Menurut Gabriel, Pemerintah Provinsi NTT perlu mendata seluruh pekerja migran asal daerahnya yang bekerja di luar negeri. Hal ini penting dan harus segera dilakukan untuk mengetahui jumlah pekerja migran yang berada di luar negeri.
"Data ini penting agar bisa dicarikan solusi secara bersama-sama, termasuk membangun komunikasi dengan pemerintah negara tempat pekerja migran bekerja untuk memberikan perlindungan kepada PMI kita," kata Gabriel.
Pencatatan tidak hanya bagi pekerja migran yang berangkat secara prosedural, tapi juga non prosedural.

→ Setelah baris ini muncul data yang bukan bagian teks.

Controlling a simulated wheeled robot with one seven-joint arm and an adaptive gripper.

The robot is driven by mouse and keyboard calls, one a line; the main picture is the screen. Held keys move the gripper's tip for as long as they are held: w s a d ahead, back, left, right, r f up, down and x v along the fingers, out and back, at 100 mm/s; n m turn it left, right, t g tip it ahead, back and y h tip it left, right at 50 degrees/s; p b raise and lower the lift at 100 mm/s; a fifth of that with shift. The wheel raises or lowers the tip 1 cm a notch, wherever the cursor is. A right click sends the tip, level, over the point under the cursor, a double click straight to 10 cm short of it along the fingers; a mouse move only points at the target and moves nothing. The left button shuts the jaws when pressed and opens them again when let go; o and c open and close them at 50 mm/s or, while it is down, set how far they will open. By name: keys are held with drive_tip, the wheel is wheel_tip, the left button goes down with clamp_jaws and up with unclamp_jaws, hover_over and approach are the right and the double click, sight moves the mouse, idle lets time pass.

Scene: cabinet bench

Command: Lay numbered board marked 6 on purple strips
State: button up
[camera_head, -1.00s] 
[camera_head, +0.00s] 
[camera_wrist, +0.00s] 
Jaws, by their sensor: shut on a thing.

3. Tindak pidana perdagangan orang (TPPO) harus dilakukan sungguh-sungguh

Selain pendataan, penegakan hukum kata Gabriel, juga perlu dilakukan. Pemerintah dan DPRD NTT dianggap perlu segera memanggil Kapolda, Kajati, Ketua Pengadilan Tinggi beserta semua Kapolres, Kajari, dan Ketua Pengadilan Negeri se-NTT untuk membahas tentang penegakan hukum.
"Artinya, tindak pidana perdagangan orang (TPPO) harus dilakukan secara sungguh-sungguh dan jangan sampai ada "kongkalikong" dengan pelaku perdagangan orang dan aktor intelektualis TPPO," kata Gabriel.
4. Mengoptimalkan Layanan Terpadu Satu Atap

Upaya lain, lanjut Gabriel, yang perlu dilakukan adalah pengoptimalan Layanan Terpadu Satu Atap (LTSA) di Tambolaka, Sumba Barat Daya, di Kupang dan di Maumere.
Selain itu, upaya terakhir yang mungkin dilakukan adalah melibatkan lembaga-lembaga agama, lembaga pendidikan, vokasi dan perusahaan-perusahan untuk membangun BLK dan melatih sumber daya manusia NTT.
Khususnya yang memiliki keterampilan khusus, termasuk mampu berbahasa Inggris, Mandarin, Korea, Jepang dan bahasa negara-negara yang menjadi tujuan PMI asal NTT.
Menurut Gabriel, upaya ini bisa meminimalisir kasus perdagangan orang, sekaligus menghindari jatuhnya korban jiwa lebih banyak.